Data extracted from a collection
....

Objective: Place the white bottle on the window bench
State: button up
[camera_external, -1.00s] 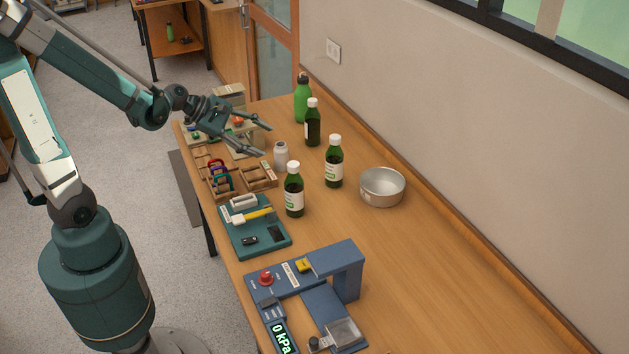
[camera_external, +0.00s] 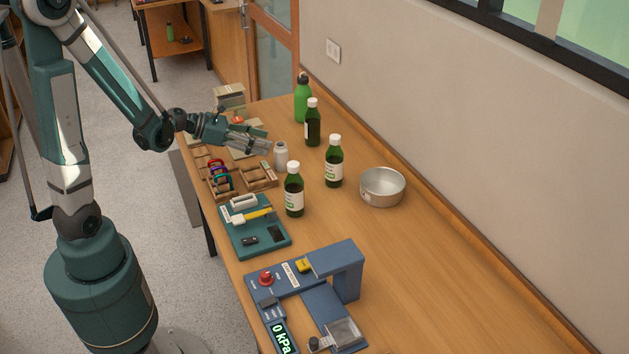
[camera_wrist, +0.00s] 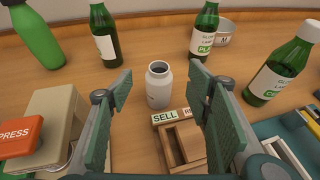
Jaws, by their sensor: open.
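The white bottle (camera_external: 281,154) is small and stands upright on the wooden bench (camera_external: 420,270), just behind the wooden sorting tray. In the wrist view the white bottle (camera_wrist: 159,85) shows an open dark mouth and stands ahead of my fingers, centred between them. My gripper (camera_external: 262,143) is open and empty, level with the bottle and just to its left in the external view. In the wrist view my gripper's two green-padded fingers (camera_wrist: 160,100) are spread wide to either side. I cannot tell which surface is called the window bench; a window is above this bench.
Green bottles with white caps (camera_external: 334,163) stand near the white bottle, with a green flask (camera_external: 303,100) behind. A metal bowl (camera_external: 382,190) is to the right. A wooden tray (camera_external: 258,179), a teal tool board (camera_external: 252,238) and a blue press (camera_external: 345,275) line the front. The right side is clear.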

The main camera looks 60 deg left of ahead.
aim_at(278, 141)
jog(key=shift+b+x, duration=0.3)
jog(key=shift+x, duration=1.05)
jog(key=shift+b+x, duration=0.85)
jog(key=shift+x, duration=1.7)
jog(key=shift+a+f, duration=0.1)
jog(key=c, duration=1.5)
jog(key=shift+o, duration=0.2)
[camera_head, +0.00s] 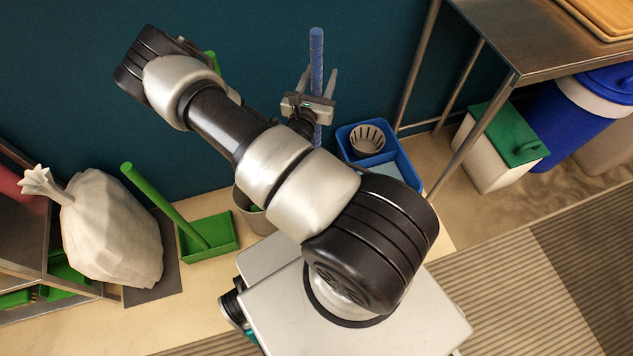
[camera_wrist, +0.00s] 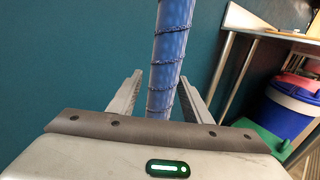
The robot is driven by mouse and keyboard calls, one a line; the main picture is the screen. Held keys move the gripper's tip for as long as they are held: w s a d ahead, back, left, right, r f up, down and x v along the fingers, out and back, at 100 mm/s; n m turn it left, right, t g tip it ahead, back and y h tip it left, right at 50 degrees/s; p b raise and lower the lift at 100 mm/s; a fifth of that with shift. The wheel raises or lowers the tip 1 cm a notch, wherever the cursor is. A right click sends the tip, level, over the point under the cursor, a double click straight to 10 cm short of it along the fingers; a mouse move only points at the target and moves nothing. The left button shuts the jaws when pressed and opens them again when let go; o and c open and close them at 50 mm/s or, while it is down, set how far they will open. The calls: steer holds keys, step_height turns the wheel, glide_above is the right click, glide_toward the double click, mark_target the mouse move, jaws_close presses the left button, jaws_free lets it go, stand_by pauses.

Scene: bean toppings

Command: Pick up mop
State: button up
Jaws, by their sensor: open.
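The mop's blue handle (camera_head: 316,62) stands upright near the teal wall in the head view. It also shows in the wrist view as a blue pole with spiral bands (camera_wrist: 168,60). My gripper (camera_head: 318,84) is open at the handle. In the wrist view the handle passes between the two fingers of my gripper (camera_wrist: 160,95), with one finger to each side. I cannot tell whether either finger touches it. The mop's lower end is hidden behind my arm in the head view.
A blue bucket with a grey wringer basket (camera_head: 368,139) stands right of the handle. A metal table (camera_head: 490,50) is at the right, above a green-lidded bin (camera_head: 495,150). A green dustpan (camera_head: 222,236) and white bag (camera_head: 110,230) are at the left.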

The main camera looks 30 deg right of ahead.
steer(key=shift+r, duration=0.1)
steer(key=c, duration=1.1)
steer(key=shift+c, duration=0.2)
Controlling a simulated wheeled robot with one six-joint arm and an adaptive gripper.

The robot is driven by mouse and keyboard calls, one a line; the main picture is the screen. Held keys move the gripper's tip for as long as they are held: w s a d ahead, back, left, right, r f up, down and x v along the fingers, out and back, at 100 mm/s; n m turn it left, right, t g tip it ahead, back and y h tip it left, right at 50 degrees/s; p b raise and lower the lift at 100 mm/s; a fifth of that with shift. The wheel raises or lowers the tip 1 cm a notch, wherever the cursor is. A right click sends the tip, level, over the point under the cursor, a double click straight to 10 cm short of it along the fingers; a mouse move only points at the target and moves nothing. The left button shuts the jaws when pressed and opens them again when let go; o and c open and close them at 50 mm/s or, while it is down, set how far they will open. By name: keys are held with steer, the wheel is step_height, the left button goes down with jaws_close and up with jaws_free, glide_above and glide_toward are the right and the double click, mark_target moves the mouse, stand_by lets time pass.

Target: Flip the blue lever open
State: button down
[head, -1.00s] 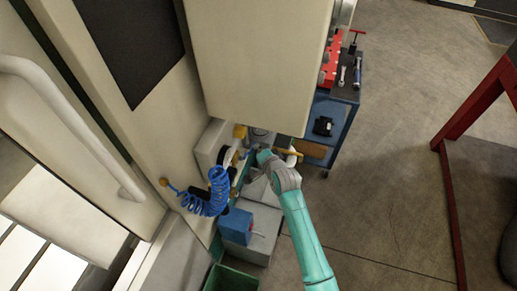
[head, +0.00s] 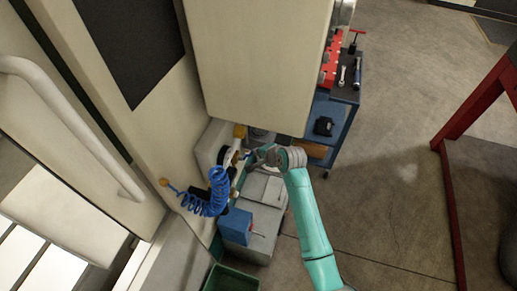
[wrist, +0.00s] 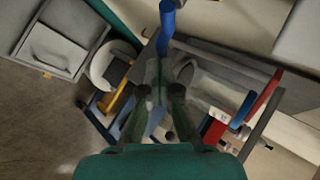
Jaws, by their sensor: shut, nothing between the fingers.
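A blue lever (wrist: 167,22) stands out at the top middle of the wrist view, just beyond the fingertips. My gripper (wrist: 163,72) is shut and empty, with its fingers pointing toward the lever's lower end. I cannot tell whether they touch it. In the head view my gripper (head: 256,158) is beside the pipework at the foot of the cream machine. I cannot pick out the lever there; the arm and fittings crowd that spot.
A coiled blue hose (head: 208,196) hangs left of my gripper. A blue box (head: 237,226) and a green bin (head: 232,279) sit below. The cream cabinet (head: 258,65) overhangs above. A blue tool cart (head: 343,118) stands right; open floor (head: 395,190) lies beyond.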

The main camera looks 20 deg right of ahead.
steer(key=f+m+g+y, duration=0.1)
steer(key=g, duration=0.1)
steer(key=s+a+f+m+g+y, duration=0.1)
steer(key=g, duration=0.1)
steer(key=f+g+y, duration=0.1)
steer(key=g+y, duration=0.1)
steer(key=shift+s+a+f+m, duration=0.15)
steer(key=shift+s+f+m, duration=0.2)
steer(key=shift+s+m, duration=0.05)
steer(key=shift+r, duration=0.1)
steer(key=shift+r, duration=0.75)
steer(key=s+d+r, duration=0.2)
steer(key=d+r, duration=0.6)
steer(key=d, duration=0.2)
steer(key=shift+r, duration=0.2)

....

Return to the listing above and set it down exactly, leaving out its pictures.

Objective: Place the white bottle on the window bench
State: button up
[camera_external, -1.00s] 
[camera_external, +0.00s] 
[camera_wrist, +0.00s] 
Jaws, by their sensor: open.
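The white bottle (camera_external: 281,154) is small and stands upright on the wooden bench (camera_external: 420,270), just behind the wooden sorting tray. In the wrist view the white bottle (camera_wrist: 159,85) shows an open dark mouth and stands ahead of my fingers, centred between them. My gripper (camera_external: 262,143) is open and empty, level with the bottle and just to its left in the external view. In the wrist view my gripper's two green-padded fingers (camera_wrist: 160,100) are spread wide to either side. I cannot tell which surface is called the window bench; a window is above this bench.
Green bottles with white caps (camera_external: 334,163) stand near the white bottle, with a green flask (camera_external: 303,100) behind. A metal bowl (camera_external: 382,190) is to the right. A wooden tray (camera_external: 258,179), a teal tool board (camera_external: 252,238) and a blue press (camera_external: 345,275) line the front. The right side is clear.

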The main camera looks 60 deg left of ahead.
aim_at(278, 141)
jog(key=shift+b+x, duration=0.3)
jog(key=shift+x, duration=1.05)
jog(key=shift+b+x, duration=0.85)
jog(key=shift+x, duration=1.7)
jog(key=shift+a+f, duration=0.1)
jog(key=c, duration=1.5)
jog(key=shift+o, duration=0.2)
[camera_head, +0.00s] 
[camera_wrist, +0.00s] 
The robot is driven by mouse and keyboard calls, one a line; the main picture is the screen. Held keys move the gripper's tip for as long as they are held: w s a d ahead, back, left, right, r f up, down and x v along the fingers, out and back, at 100 mm/s; n m turn it left, right, t g tip it ahead, back and y h tip it left, right at 50 degrees/s; p b raise and lower the lift at 100 mm/s; a fifth of that with shift. The wheel raises or lowers the tip 1 cm a notch, wherever the cursor is. A right click sends the tip, level, over the point under the cursor, a double click straight to 10 cm short of it along the fingers; a mouse move only points at the target and moves nothing. The left button shuts the jaws when pressed and opens them again when let go; o and c open and close them at 50 mm/s or, while it is down, set how far they will open. The calls: steer holds keys, step_height turns the wheel, glide_above is the right click, glide_toward the double click, mark_target the mouse move, jaws_close presses the left button, jaws_free lets it go, stand_by pauses.

Scene: bean toppings

Command: Pick up mop
State: button up
Jaws, by their sensor: open.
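The mop's blue handle (camera_head: 316,62) stands upright near the teal wall in the head view. It also shows in the wrist view as a blue pole with spiral bands (camera_wrist: 168,60). My gripper (camera_head: 318,84) is open at the handle. In the wrist view the handle passes between the two fingers of my gripper (camera_wrist: 160,95), with one finger to each side. I cannot tell whether either finger touches it. The mop's lower end is hidden behind my arm in the head view.
A blue bucket with a grey wringer basket (camera_head: 368,139) stands right of the handle. A metal table (camera_head: 490,50) is at the right, above a green-lidded bin (camera_head: 495,150). A green dustpan (camera_head: 222,236) and white bag (camera_head: 110,230) are at the left.

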The main camera looks 30 deg right of ahead.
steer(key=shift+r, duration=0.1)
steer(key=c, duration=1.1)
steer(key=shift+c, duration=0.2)
Controlling a simulated wheeled robot with one six-joint arm and an adaptive gripper.

The robot is driven by mouse and keyboard calls, one a line; the main picture is the screen. Held keys move the gripper's tip for as long as they are held: w s a d ahead, back, left, right, r f up, down and x v along the fingers, out and back, at 100 mm/s; n m turn it left, right, t g tip it ahead, back and y h tip it left, right at 50 degrees/s; p b raise and lower the lift at 100 mm/s; a fifth of that with shift. The wheel raises or lowers the tip 1 cm a notch, wherever the cursor is. A right click sends the tip, level, over the point under the cursor, a double click straight to 10 cm short of it along the fingers; a mouse move only points at the target and moves nothing. The left button shuts the jaws when pressed and opens them again when let go; o and c open and close them at 50 mm/s or, while it is down, set how far they will open. By name: keys are held with steer, the wheel is step_height, the left button goes down with jaws_close and up with jaws_free, glide_above and glide_toward are the right and the double click, mark_target moves the mouse, stand_by lets time pass.

Target: Flip the blue lever open
State: button down
[head, -1.00s] 
[head, +0.00s] 
[wrist, +0.00s] 
Jaws, by their sensor: shut, nothing between the fingers.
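A blue lever (wrist: 167,22) stands out at the top middle of the wrist view, just beyond the fingertips. My gripper (wrist: 163,72) is shut and empty, with its fingers pointing toward the lever's lower end. I cannot tell whether they touch it. In the head view my gripper (head: 256,158) is beside the pipework at the foot of the cream machine. I cannot pick out the lever there; the arm and fittings crowd that spot.
A coiled blue hose (head: 208,196) hangs left of my gripper. A blue box (head: 237,226) and a green bin (head: 232,279) sit below. The cream cabinet (head: 258,65) overhangs above. A blue tool cart (head: 343,118) stands right; open floor (head: 395,190) lies beyond.

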The main camera looks 20 deg right of ahead.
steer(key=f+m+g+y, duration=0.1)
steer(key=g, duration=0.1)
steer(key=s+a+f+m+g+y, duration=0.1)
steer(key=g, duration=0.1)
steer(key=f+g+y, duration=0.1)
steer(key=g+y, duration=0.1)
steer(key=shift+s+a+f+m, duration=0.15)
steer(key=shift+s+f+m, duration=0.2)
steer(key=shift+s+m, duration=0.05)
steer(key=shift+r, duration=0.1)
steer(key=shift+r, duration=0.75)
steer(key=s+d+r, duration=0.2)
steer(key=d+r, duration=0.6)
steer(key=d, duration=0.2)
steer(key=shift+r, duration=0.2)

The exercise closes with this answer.